In essence the char type will become two bytes in size and the rest pretty much flows from that.

As I had some time, I thought I'd have a look at the EZDSL code and see what I could find given these assumptions. This may help you in looking at your own legacy code and seeing what needs to be done.

First thing: search for "string" and see what comes up. EZDSLBSE.PAS had this:

 EZVersionNumber : string[4] = '3.03';

Er, well, dunno what this is going to do. A string declared like this is a short string, and I'm fairly positive they'll still exist, otherwise lots of code will get broken. I presume though that short strings will remain non-Unicode. Maybe it's time just to declare this identifier like this instead (and I'm fairly sure that the original code was a space-optimization hangover from Delphi 1):

 EZVersionNumber = '3.03';

Next up that was really interesting was this case block in the hash table code in EZDSLHSH.PAS (I've tidied it up by removing the $IFDEF Windows bits):

 hesInUse   : begin
                {the state is 'in use', we check to see if it's
                 our string, if it is, exit returning true and
                 the index}
                if IgnoreCase then begin
                  if (AnsiCompareText(heString, aKey) = 0) then begin
                    aIndex := KeyHash;
                    Result := true;
                else begin
                  if (heString = aKey) then begin
                    aIndex := KeyHash;
                    Result := true;

Here we're comparing a key being passed in (the hash table in EZDSL only uses strings as keys) with a key inside the hash table. There are two cases since the hash table can either use its keys in a case-insensitive manner or a case-sensitive one. The issue for me here (apart from the fact I wouldn't write code like this these days), is this: what is going to happen to AnsiCompareText? Its name seems to imply ANSI characters, or single-byte characters. Will this be modified to work with Unicode strings, but still keep the same name? I don't know.

Now, since this is the only place in EZDSL that I used the AnsiCompareXxx functions, my best bet is to isolate this code in a separate method for now, and deal with the reality of what happens in Tiburón when I get it.

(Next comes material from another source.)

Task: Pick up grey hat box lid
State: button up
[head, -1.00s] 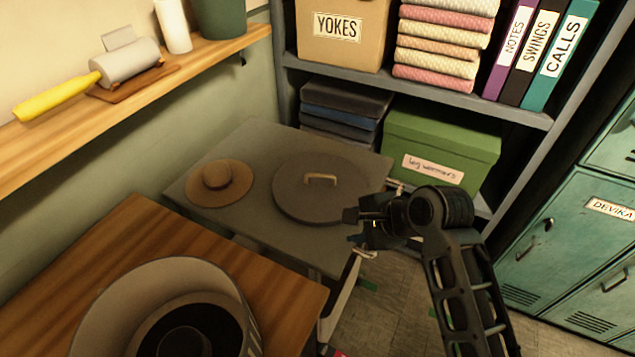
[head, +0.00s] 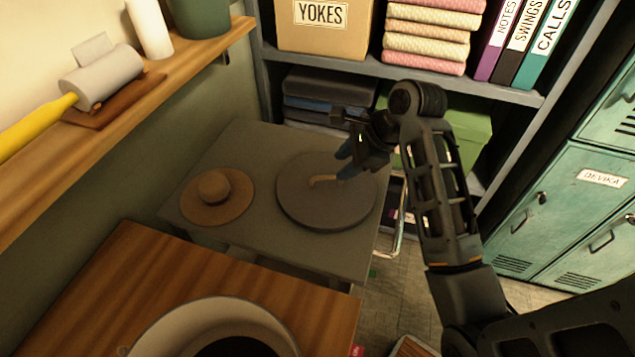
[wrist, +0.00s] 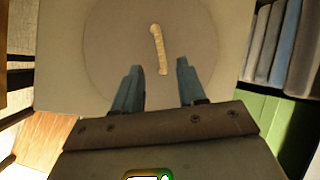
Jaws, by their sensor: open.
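The grey hat box lid (head: 318,208) is a flat round disc lying on the grey table (head: 270,258). A tan handle (head: 324,181) stands on its middle. In the head view my gripper (head: 345,168) is over the far right part of the lid and hides part of the handle. In the wrist view the lid (wrist: 110,45) lies below, and the handle (wrist: 157,48) shows ahead of and between my two open fingers (wrist: 154,80). The fingers hold nothing. I cannot tell exactly how high they are above the lid.
A straw hat (head: 215,195) lies left of the lid. A wooden table (head: 215,292) with a round open box (head: 150,340) is in front. Shelves with a green box (head: 470,132) and folded cloths (head: 325,95) stand close behind. A wall shelf (head: 130,105) is at left.

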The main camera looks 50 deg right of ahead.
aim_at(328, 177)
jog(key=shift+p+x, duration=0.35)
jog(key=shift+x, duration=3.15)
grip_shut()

Moving on I came to EZDSLSUP.PAS, a set of supplementary routines for EZDSL users. In this unit I have a set of simple routines for short strings (allocating them on the heap and so on). Since I'm assuming that short strings will continue to exist, I think I can just assume that these routines will continue to work. Which is a good decision to make since some of them are written in BASM, and I don't want to have to fiddle around with that.

Next up in my search is EZLNGSTK.PAS, an example stack that stores strings (or as I call them here, long strings). Unfortunately here I'm deliberately assuming how a long string works (that is, it is reference counted and casting to a pointer fools the reference counting) and I'm manipulating the record count through dodgy code.

procedure TStringStack.Push(const S : string);
  NewS : string;
  {increment the reference count}
  NewS := S;
  {push the string as pointer}
  {the compiler will set NewS to '' for us at the end statement and
   decrement the ref count, but we don't want it to: the stack now
   has one reference to the string; so fool the compiler}
  pointer(NewS) := nil;

Yuk. This unit will just have to be changed to be more explicit about what I'm doing (that is, I'll have to allocate a node on the heap that comprises a single string field). Either that or I will wait until I can see how the new string type is implemented. Thinking about it, plan A is best: I no longer get a vicarious thrill from writing code that relies on internal structures and behavior.

Next up is EZSTRSTK.PAS, which just needs rewriting (with Delphi32, I pass long strings in and I copy short strings onto the stack; just nasty and I deserve a quick slap for it).

That's it for strings. Mostly the code should compile and work just fine with Unicode strings, but as indicated I do have some unanswerable questions at the moment.

Let's see how I do with the char type. In searching for 'char' I came across many uses of FillChar and I'm assuming that this won't change since all it requires is a pointer, a size in bytes, and a byte value to use. Nothing to do with chars per se. Apart from that all I hit were instances of PChar, so let's look at those.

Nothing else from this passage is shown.